Certe volte in penombra per un effetto di seduzione, altre al chiarore accecante di lampade al neon o soltanto con il bagliore incostante dei monitor; qualunque sia il tipo di luce lo sguardo non può sottrarsi alla constatazione della qualità più evidente e costante – con un’amarezza variabile secondo la disposizione a mentirsi: ci sono sempre le stesse persone.
Uno, due, tre, cinque, dieci, una picco di qualche dozzina nell’ora che sembra più giusta, poi la diminuzione progressiva fino al termine della scena. E la ripetizione non è solo numerica, identici ritornano anche i ruoli, i gesti e i discorsi. Il direttore che ora si mostra al massimo della cordialità dispensando gran sorrisi, il curatore oscillante tra la filosofia e l’intrattenimento, qualche gallerista o compratore a testa alta per ben significare l’importanza del proprio presenziare – purché i nomi in posta valgano qualcosa.
A seguire l’avanguardia reale c’è il variopinto e brulicante formicaio di giornalisti, amici fedeli, amici degli amici fedeli, appassionati alla cultura, scanzonati, modaioli, rivali attenti ad esibire la propria imparzialità, altri artisti che vogliono vedere e restare vigili, chi ritiene di dovere esserci. Umanità tanto diversa, ma uguale nell’inane tentativo di mostrare agli altri che si “conosce” e che dunque si è “conosciuti”.
Ora, sebbene la storia dichiari che dopo l’età dei lumi i privilegi di casta sono progressivamente scomparsi a favore di un’eguaglianza esemplare, bisogna notare che quelle stesse differenze aborrite per via ufficiale (e dunque falsa) dalla democrazia odierna, si perpetuano formalmente, e, fin dove possibile fattivamente, all’interno dei riti sociali che presuppongono una qualche forma di rappresentanza.
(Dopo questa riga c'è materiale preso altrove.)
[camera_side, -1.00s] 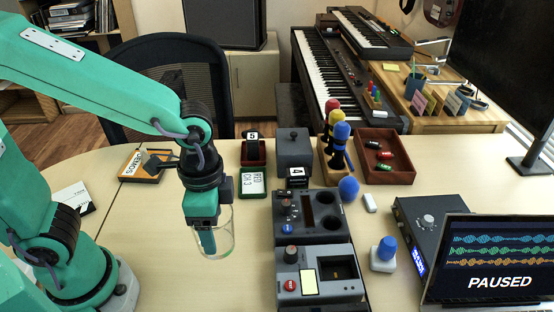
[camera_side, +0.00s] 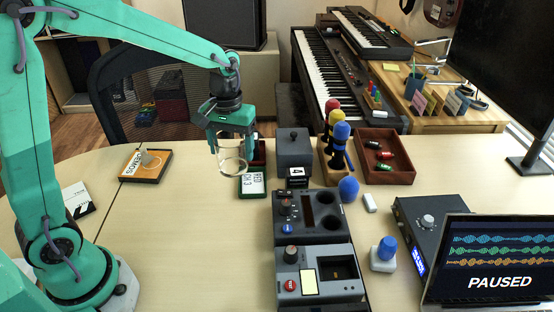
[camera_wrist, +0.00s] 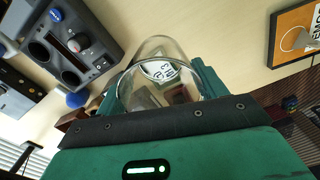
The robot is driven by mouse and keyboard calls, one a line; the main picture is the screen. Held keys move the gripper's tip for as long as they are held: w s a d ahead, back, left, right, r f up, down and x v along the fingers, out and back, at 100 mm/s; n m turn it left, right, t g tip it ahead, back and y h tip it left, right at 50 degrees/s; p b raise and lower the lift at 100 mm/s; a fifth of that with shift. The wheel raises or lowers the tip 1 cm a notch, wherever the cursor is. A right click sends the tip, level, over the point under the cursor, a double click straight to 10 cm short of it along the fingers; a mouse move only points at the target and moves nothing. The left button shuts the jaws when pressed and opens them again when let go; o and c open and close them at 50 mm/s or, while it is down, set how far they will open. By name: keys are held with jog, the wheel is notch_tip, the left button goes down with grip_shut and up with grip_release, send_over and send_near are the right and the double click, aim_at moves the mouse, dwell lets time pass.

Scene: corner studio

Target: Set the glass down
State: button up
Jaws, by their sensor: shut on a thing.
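The clear glass (camera_side: 232,166) is in my gripper (camera_side: 231,146), which is shut around it, in the middle left of the side view. It hangs low near the back of the table, just left of a green-framed white card (camera_side: 252,184). Whether its base touches the table cannot be told. In the wrist view the glass (camera_wrist: 152,50) sits between my fingers, and the lettered card shows through it.
An orange case (camera_side: 146,166) lies to the left. A grey device (camera_side: 307,222) with knobs, a grey box (camera_side: 293,149) and a blue ball (camera_side: 349,188) stand to the right. A reddish tray is partly hidden behind my gripper.

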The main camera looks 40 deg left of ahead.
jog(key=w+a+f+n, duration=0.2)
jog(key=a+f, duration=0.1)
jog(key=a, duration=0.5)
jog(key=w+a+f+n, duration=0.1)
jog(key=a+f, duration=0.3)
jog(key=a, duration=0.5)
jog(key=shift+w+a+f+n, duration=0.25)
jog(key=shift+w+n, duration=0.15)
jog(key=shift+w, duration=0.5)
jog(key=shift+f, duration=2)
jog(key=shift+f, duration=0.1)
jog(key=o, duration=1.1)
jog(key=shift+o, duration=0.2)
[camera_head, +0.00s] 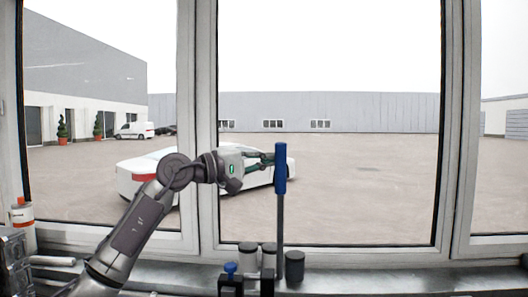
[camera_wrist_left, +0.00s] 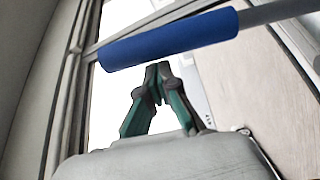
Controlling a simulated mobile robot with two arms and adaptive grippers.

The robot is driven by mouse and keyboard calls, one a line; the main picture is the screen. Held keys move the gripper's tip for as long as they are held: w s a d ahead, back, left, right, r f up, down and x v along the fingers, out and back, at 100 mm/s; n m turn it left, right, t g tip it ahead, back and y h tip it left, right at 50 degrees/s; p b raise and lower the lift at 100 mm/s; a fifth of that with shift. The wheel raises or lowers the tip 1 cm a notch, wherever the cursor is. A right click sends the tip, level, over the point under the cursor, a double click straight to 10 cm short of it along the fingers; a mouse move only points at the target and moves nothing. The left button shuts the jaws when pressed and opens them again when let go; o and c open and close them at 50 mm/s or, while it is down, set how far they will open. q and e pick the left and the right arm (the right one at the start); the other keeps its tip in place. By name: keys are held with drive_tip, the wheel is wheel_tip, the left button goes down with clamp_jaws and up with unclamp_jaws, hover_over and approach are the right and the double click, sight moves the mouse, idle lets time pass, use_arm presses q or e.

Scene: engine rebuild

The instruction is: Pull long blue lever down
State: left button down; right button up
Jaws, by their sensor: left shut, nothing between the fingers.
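The long lever with a blue grip (camera_head: 281,168) stands upright near the middle of the head view, on a thin grey shaft. In the left wrist view the blue grip (camera_wrist_left: 168,40) crosses the upper part, with its grey shaft running to the right. My left gripper (camera_head: 268,158) is shut and empty, with its fingertips right beside the grip. In the left wrist view the gripper's fingertips (camera_wrist_left: 158,70) are together, just below the grip and not around it. I cannot tell whether they touch it. My right gripper is not in view.
Dark and grey cylinders (camera_head: 294,266) stand around the lever's foot, with a small blue knob (camera_head: 230,268) to the left. A bottle (camera_head: 22,212) stands at the far left. The window frame (camera_head: 206,130) is behind. A white car (camera_head: 150,172) is outside.

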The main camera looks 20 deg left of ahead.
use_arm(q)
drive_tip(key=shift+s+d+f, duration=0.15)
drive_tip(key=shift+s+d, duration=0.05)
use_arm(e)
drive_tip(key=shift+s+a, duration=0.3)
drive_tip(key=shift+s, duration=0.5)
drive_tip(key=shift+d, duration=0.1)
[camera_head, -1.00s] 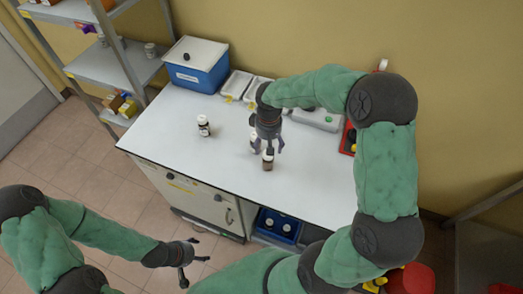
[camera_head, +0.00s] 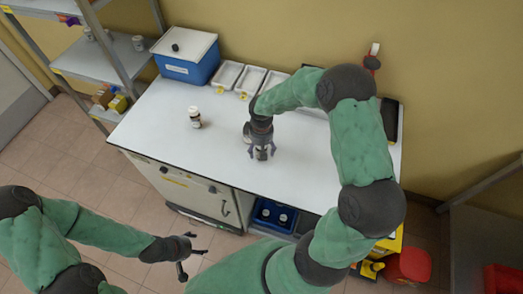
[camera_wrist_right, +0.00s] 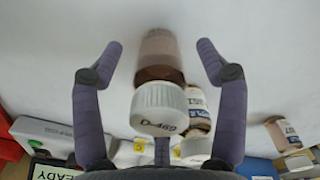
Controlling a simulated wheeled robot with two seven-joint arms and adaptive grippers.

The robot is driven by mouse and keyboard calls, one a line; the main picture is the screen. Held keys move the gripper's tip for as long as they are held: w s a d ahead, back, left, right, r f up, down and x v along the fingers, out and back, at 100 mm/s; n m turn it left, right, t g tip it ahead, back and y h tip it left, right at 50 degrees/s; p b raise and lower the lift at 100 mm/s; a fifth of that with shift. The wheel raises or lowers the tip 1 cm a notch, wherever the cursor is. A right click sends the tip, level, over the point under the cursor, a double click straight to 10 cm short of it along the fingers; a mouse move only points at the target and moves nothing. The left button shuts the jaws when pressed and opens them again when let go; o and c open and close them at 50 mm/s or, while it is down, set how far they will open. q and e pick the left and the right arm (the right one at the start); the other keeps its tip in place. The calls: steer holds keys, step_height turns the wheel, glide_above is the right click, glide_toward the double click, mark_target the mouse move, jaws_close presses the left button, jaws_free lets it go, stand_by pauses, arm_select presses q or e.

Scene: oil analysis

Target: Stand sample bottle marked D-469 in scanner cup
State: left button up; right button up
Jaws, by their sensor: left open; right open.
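In the head view the right gripper (camera_head: 261,152) is low over the worktop, largely covering that bottle. My left gripper (camera_head: 186,258) is open and empty in front of the cabinet. A grey device (camera_wrist_right: 62,134) with a READY display (camera_wrist_right: 55,171) is at the lower left of the wrist view; I cannot make out its cup.
Other capped bottles (camera_wrist_right: 199,110) stand close by D-469; another (camera_wrist_right: 284,132) is farther right. One bottle (camera_head: 195,118) stands apart on the white worktop (camera_head: 150,120). A blue box (camera_head: 188,62) and pale trays (camera_head: 250,80) line the back.

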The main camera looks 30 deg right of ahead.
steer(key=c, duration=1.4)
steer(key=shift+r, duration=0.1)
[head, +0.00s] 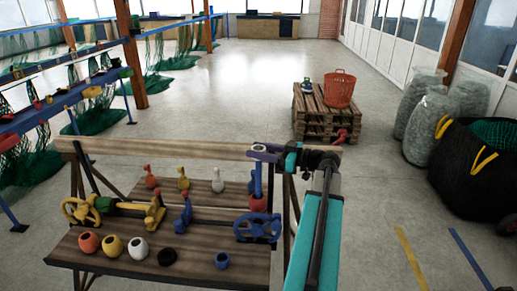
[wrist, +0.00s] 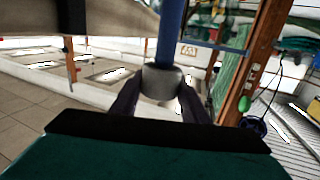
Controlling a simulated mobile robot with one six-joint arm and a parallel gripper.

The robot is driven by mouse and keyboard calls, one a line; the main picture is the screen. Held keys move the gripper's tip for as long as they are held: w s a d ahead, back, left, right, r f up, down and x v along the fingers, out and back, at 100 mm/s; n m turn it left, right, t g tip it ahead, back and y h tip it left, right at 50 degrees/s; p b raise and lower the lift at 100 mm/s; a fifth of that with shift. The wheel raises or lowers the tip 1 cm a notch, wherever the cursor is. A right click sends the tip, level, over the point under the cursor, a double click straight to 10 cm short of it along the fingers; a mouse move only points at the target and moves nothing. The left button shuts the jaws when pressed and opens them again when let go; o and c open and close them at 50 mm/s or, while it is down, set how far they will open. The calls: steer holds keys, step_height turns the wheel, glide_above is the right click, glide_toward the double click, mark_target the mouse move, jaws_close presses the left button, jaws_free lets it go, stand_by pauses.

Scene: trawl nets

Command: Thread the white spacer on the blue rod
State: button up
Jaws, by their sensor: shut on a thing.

Una dimostrazione esemplare sono appunto le inaugurazioni d’arte – vernissage o vernice secondo preferenze – il cui svolgimento prevede che gli elementi basilari della convivenza, ovvero il saluto e la parola, non siano mai “dati” ma “concessi”. Immaginiamo un incontro qualsiasi tra due persone: ebbene si trovano uno davanti all’altro non per volontà propria, bensì per la circostanza casuale che li ha fatti incontrare, dunque niente illusioni, il tempo che si concedono reciprocamente è limitato e prezioso, essendo entrambi in vista di un prossimo scambio.
Dunque, chi è l’uno e chi è l’altro? Chi è quello che concede e chi quello che riceve? La follia è duplice: sia perché entrambe le persone giurerebbero di essere loro a fare la concessione, sia perché questo errore pantomimico è serializzato con insistenza fino all’interruzione forzata della serata e del rito. A quel punto, spenta l’estasi momentanea e assolutamente inconsistente dell’orgoglio, resta soltanto la consapevolezza della propria solitudine di esseri-sociali, e la certezza di non avere visto le opere.
Mettendo su un piatto della bilancia il santificato frate e guardiano di porci Giuseppe da Copertino, “illetterato e idiota, fuori dal sospetto di qualsivoglia cultura”, e sull’altro una delle forme più raffinate del nostro sapere – l’intellighentia artistica, autrice di simili occasioni – concluderei volentieri con questo: se la cultura al proprio massimo può essere giusta, l’ignoranza invece può essere santa.